Hacker News new | ask | show | jobs
by deepstack 2019 days ago
any insight as to what is consider "Badly behaved crawlers"? Or is it something that you work out with CDN so they don't blacklist your ip?
1 comments

Hello, I work on the technical side of Mojeek.

Mojeek follows the robots.txt protocol so if a site doesn't want to be crawled by MojeekBot we respect that wish. There is also a generous crawl delay between pages on the same host.

Generally a 'badly behaved bot' will ignore robots.txt or hit a site too hard with requests.

Our bot uses a specific user agent which you can verify via DNS. https://www.mojeek.com/bot.html

> There is also a generous crawl delay between pages on the same host.

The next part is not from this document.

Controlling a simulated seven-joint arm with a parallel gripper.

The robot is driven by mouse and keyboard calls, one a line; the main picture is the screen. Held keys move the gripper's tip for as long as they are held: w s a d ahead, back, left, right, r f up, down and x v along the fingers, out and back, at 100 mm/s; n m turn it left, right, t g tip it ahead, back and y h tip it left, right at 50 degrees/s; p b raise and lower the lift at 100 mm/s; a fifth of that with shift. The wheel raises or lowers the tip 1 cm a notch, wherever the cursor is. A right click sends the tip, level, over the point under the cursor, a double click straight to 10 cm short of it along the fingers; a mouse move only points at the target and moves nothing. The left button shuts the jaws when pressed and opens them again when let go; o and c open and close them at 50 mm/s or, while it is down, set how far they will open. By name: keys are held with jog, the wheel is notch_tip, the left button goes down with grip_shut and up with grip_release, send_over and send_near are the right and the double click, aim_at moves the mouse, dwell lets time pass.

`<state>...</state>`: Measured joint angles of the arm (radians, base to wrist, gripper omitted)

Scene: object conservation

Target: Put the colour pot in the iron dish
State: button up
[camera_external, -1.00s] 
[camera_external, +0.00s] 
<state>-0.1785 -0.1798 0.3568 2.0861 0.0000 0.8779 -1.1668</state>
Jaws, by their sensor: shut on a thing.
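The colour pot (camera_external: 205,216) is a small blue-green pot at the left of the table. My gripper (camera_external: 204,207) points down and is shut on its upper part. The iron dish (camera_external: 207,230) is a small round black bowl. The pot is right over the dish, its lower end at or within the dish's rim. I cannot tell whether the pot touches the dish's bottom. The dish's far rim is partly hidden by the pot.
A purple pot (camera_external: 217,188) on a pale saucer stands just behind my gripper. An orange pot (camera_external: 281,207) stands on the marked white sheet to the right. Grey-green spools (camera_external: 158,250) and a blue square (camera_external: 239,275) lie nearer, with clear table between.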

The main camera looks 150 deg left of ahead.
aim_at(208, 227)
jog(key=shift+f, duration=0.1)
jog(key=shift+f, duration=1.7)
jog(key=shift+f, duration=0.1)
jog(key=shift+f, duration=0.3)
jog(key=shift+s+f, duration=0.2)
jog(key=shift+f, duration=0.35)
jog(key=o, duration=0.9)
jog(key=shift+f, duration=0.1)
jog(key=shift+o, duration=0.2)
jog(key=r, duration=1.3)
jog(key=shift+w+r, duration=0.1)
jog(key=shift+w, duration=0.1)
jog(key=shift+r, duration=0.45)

What's the order of magnitude of this delay? milliseconds? hundreds of milliseconds? seconds? I'm curious what's considered 'polite' in this realm and how the various parties come to form opinions on this.

A minimum of 4 seconds.
I just had a look and there's a non-standard "crawl-delay directive" extension to robots.txt that can be used to ask a spider to take some time between page visits:

  User-agent: bingbot
  Allow : /
  Crawl-delay: 10
https://en.wikipedia.org/wiki/Robots_exclusion_standard#Craw...
Hello, MojeekBot doesn't observe the crawl-delay directive but thanks for the reminder of it as it's beneficial for us to know if site owners require more grace between requests.
Hey. Good job with Mojeek. It seems the crawl-delay directive is not part of the robots.txt standard. It probably should be but that's not up to you!